Number 2270: Doc Strange’s big apes made a monkey of me

I'll be damned! I have been took! I have been fooled...hornswoggled! I found the splash panel for “Doc Strange” from America’s Best Comics, and thought it terrific. Two huge apes threatening a hero! But as I read through the story, to my disappointment I found out those apes do not appear. About the best the creators could muster is a weird-looking crocodile, for which the uncredited artist used no reference photos. The story seems typical of  Nedor comic books, where logic and coherence are thrown out in favor of slam bang action panels.

I originally thought Doc Strange was a Doc Savage knockoff, but found he is more Superman than Savage. Since I feel snookered by the splash panel, and out of pique not willing to write any more, I am including Public Domain Super Heroes’ online capsule history of the character. So, take it away, PDSH!*
Origin Doc Strange

“Dr. Hugo Strange was a brilliant scientist who developed a serum called Alosun, a ‘distillate of sun atoms’ in order to ‘defeat crime.’ He spent many years developing it before he decided to field-test it in his first appearance, when he faced off against the Faceless Phantom. Ingestion of this serum gave him superhuman strength, the ability to fly, and invulnerability. Doc Strange was assisted by his sidekick, Mike, and his fiancée, Virginia Thompson.

“Doc Strange didn't have a secret identity and he was usually recognized on the streets of his native city. The city’s mayor occasionally contacted him to request assistance in some case that was beyond the capacities of mundane law enforcement. However, he wasn't as widely known in the greater United States, which allowed him and Mike to travel incognito on several occasions.”

Real Name Dr. Hugo Strange
First Appearance Thrilling Comics #1 (Feb. 1940)

Original Publisher Nedor
Created by Richard E. Hughes and Alexander Kostuk

Golden Age Appearances: America's Best Comics #1-23, 27, Thrilling Comics #1-64
The untitled story is from America’s Best Comics #15 (1945):

*I did a few small edits in the text for grammar purposes, not any factual information.











2 comments:

Daniel [oeconomist.com] said...

Yes, Doc Strange is rather more like the early Superman than like Clark Savage. Still, I imagine that the initial idea were to clone Doc Savage. And both Clark Savage and the early Superman represented riffs on the popularization of Neitzsche's notion des Übermenschen; there was just a lot of that about in those days.

At the very same time as this Hugo Strange first appeared, the Batman was confronted by an evil Hugo Strange. And five months before Stephen Strange appeared, Iron Man fought a different Doctor Strange, Carlo Strange, in Tales of Suspense #41 (February 1963).

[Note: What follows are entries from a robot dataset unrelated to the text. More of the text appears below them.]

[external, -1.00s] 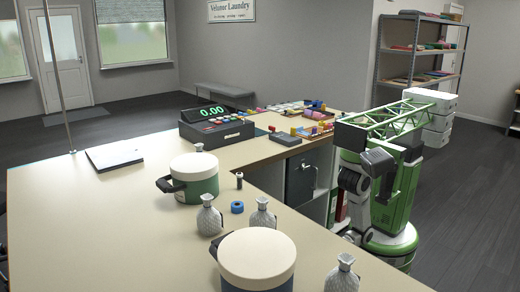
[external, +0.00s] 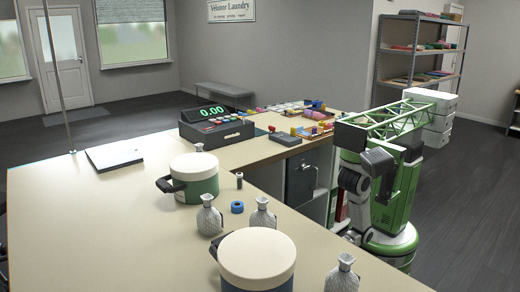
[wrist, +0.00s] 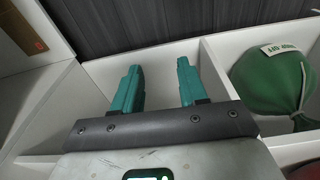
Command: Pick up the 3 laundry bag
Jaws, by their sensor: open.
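My gripper (wrist: 159,70) shows in the wrist view with its two teal fingers apart and nothing between them. It is over a white-walled compartment. A green, rounded laundry bag (wrist: 268,85) with a pale tag and a light cord lies in the compartment to the right, apart from the fingers. I cannot read the tag clearly, and no number 3 shows. My gripper cannot be made out there.
White dividers (wrist: 212,75) separate the compartments. A brown-orange box (wrist: 22,28) is at the upper left, and a reddish thing (wrist: 306,172) at the lower right. In the external view, the counter (external: 70,215) holds lidded pots (external: 257,258) and a register (external: 215,127).

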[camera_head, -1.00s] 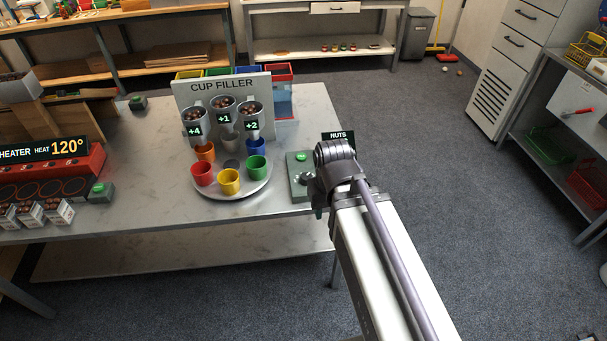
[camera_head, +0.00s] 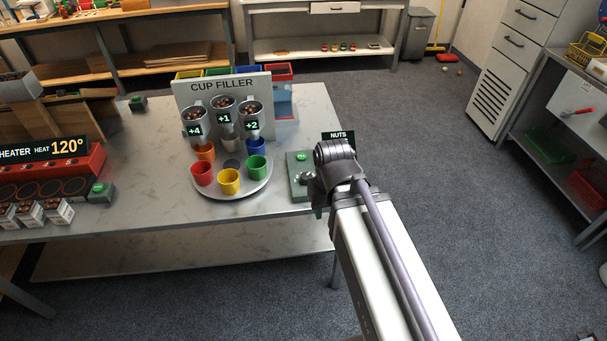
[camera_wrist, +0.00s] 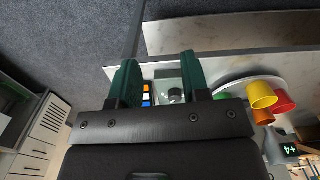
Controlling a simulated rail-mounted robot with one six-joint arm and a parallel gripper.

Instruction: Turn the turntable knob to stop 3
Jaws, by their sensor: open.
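The turntable (camera_head: 233,193) is a round grey plate carrying red, yellow, green, orange and blue cups under the cup filler. To its right a grey-green control box (camera_head: 296,188) has a green button and a dark knob (camera_head: 306,177), partly hidden by my arm. In the wrist view the knob (camera_wrist: 175,95) lies between the two green fingers of my gripper (camera_wrist: 160,68), nearer the right finger. The fingers are apart and hold nothing. Whether they touch the knob cannot be told. Stop markings on the knob are not readable.
The cup filler (camera_head: 222,86) has chutes labelled +4, +1 and +2, filled with nuts. A dark NUTS sign (camera_head: 338,136) stands behind my wrist. The red heater (camera_head: 60,170) is at the left. The table front (camera_head: 250,222) is clear.

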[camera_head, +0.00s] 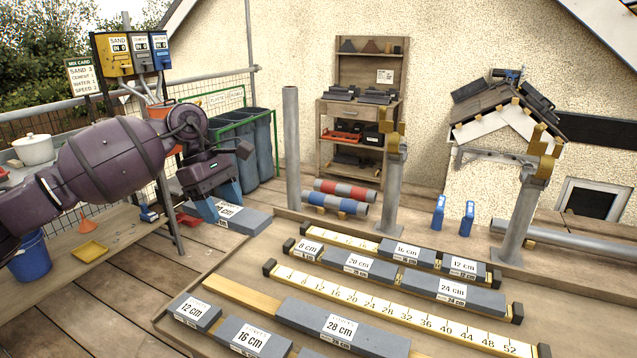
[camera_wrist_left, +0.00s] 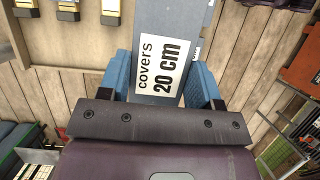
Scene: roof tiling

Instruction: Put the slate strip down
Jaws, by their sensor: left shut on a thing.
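My left gripper (camera_head: 219,200) is shut on a grey slate strip (camera_head: 252,223) with a white label. In the left wrist view, the strip (camera_wrist_left: 172,18) lies between the blue fingers (camera_wrist_left: 160,78) and its label reads "covers 20 cm". The strip is at the far left corner of the workbench (camera_head: 215,268); I cannot tell whether it touches anything below. My right gripper is out of view.
A numbered rule (camera_head: 400,308) crosses the bench. Behind it is a row of 8, 20 and 24 cm strips (camera_head: 452,290); more labelled strips (camera_head: 345,328) lie in front. Grey posts (camera_head: 291,150) stand along the back. Red and blue rolls (camera_head: 340,204) lie behind the strips.

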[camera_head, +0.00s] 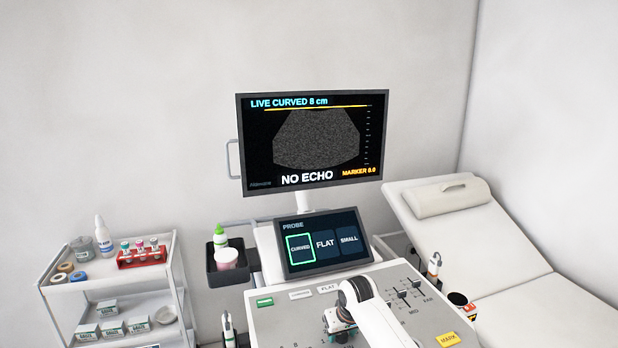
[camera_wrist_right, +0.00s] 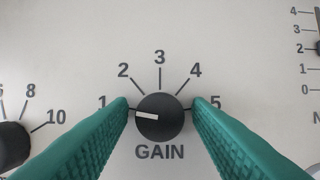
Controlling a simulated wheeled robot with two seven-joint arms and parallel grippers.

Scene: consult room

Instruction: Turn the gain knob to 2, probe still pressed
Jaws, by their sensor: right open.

I cannot say that I enjoyed the writer's having Virginia play the buffoon in order to have Doc Strange struck from behind a second time.

And, of course, we all know that the government would do Good Things with an enlargement ray; because, well, the government is so inclined to do Good Things.

Japanese names ending in “-ko”, such as “Hiroko”, are feminine. And “Mikado” was never used by the Japanese amongst themselves to refer to the Emperor; the word had that sense in English as a result of an error in translation; in Japanese, it refers to a Heavenly Gate.

Quicksand doesn't suck a person complete under unless that person flails. It is possible basically to float on it and to swim in it as if it were a thick fluid. (Technically, it's a colloid.) Vultures could not lift a person from ordinary ground, let allow pull that person from quicksand.

Pappy said...

Daniel, if trapped in quicksand I will remember what you have said, and will not depend on vultures to save me. I assume they are looking for a meal and just waiting until I was a corpse before helping me.

If course I believe the government (ours, or any other gov'ment) is doing Good Things, just like I believed my dad when he draped me over his knee and administered some corporal punishment with the thoughtful phrase, "Now, son, I'm doing this for your OWN GOOD!"

I wonder if all those Strange people were from the same Strange family.